A hypergraph $H$ consists of a set $V$ of vertices and a set $E$ of hyperedges that are subsets of $V$. A $t$-tuple of $H$ is a subset of $t$ vertices of $V$. A $t$-tuple $k$-coloring of $H$ is a mapping of its $t$-tuples into $k$ colors. A coloring is called $(t,k,f)$-polychromatic if each hyperedge of $E$ that has at least $f$ vertices contains tuples of all the $k$ colors. Let $f_H(t,k)$ be the minimum $f$ such that $H$ has a $(t,k,f)$-polychromatic coloring. For a family of hypergraphs $\cal{H}$ let $f_{\cal{H}}(t,k)$ be the maximum $f_H(t,k)$ over all hypergraphs $H$ in $\cal{H}$. We present several bounds on $f_{\cal{H}}(t,k)$ for $t\ge 2$. - Let $\cal{H}$ be the family of hypergraphs $H$ that is obtained by taking any set $P$ of points in $\Re^2$, setting $V:=P$ and $E:=\{d\cap P\colon d\text{ is a disk in }\Re^2\}$. We prove that $f_\cal{H}(2,k)\le 3.7^k$, that is, the pairs of points (2-tuples) can be $k$-colored such that any disk containing at least $3.7^k$ points has pairs of all colors. - For the family $\mathcal{H}$ of shrinkable hypergraphs of VC-dimension at most $d$ we prove that $ f_\cal{H}(d{+}1,k) \leq c^k$ for some constant $c=c(d)$. We also prove that every hypergraph with $n$ vertices and with VC-dimension at most $d$ has a $(d{+}1)$-tuple $T$ of depth at least $\frac{n}{c}$, i.e., any hyperedge that contains $T$ also contains $\frac{n}{c}$ other vertices. - For the relationship between $t$-tuple coloring and vertex coloring in any hypergraph $H$ we establish the inequality $\frac{1}{e}\cdot tk^{\frac{1}{t}}\le f_H(t,k)\le f_H(1,tk^{\frac{1}{t}})$. For the special case of $k=2$, we prove that $t+1\le f_H(t,2)\le\max\{f_H(1,2), t+1\}$; this improves upon the previous best known upper bound. - We generalize some of our results to higher dimensions, other shapes, pseudo-disks, and also study the relationship between tuple coloring and epsilon nets.

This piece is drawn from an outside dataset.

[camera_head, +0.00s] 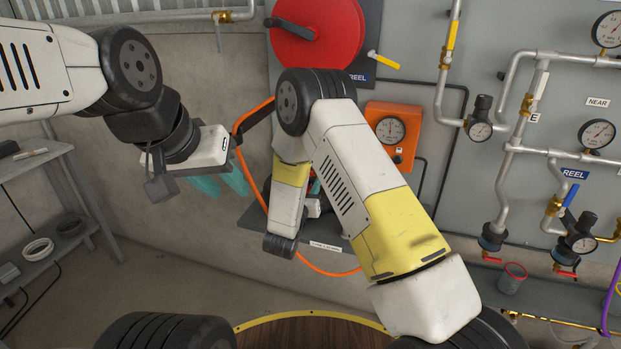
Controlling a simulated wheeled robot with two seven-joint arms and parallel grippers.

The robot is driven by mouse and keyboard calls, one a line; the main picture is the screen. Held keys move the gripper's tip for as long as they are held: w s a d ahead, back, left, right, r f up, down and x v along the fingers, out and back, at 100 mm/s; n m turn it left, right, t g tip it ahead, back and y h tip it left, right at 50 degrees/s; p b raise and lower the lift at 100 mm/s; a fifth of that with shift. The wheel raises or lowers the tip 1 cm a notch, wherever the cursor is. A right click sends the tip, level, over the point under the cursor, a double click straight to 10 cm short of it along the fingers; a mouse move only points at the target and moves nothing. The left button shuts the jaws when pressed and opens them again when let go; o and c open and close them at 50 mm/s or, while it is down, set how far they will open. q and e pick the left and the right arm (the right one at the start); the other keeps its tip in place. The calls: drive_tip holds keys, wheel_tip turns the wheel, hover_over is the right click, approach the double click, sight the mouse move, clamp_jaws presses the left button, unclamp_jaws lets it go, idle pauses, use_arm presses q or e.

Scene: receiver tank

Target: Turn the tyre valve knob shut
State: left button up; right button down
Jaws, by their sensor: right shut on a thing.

翻译：超图$H$由顶点集$V$和超边集$E$构成，其中超边是$V$的子集。$H$的一个$t$-元组是$V$中$t$个顶点的子集。$H$的$t$-元组$k$-着色是指将其$t$-元组映射到$k$种颜色。若$E$中每个至少包含$f$个顶点的超边都包含所有$k$种颜色的元组，则称该着色为$(t,k,f)$-多色着色。令$f_H(t,k)$为使得$H$存在$(t,k,f)$-多色着色的最小$f$值。对于超图族$\cal{H}$，令$f_{\cal{H}}(t,k)$为所有$\cal{H}$中超图$H$对应的$f_H(t,k)$的最大值。本文针对$t\ge 2$给出了$f_{\cal{H}}(t,k)$的若干界。- 设$\cal{H}$为通过以下方式构造的超图族：取$\Re^2$中任意点集$P$，令$V:=P$，$E:=\{d\cap P\colon d\text{是}\Re^2\text{中的圆盘}\}$。我们证明$f_\cal{H}(2,k)\le 3.7^k$，即点对（2-元组）可进行$k$-着色，使得任何包含至少$3.7^k$个点的圆盘都包含所有颜色的点对。- 对于VC维至多为$d$的可收缩超图族$\mathcal{H}$，我们证明存在常数$c=c(d)$使得$f_\cal{H}(d{+}1,k) \leq c^k$。同时证明：任意具有$n$个顶点且VC维至多为$d$的超图都存在深度至少为$\frac{n}{c}$的$(d{+}1)$-元组$T$，即任何包含$T$的超边还包含$\frac{n}{c}$个其他顶点。- 对于任意超图$H$中$t$-元组着色与顶点着色的关系，我们建立了不等式$\frac{1}{e}\cdot tk^{\frac{1}{t}}\le f_H(t,k)\le f_H(1,tk^{\frac{1}{t}})$。针对$k=2$的特殊情况，我们证明$t+1\le f_H(t,2)\le\max\{f_H(1,2), t+1\}$，该结果改进了先前已知的最佳上界。- 我们将部分结果推广到更高维度、其他几何形状、伪圆盘情形，并研究了元组着色与epsilon网之间的关系。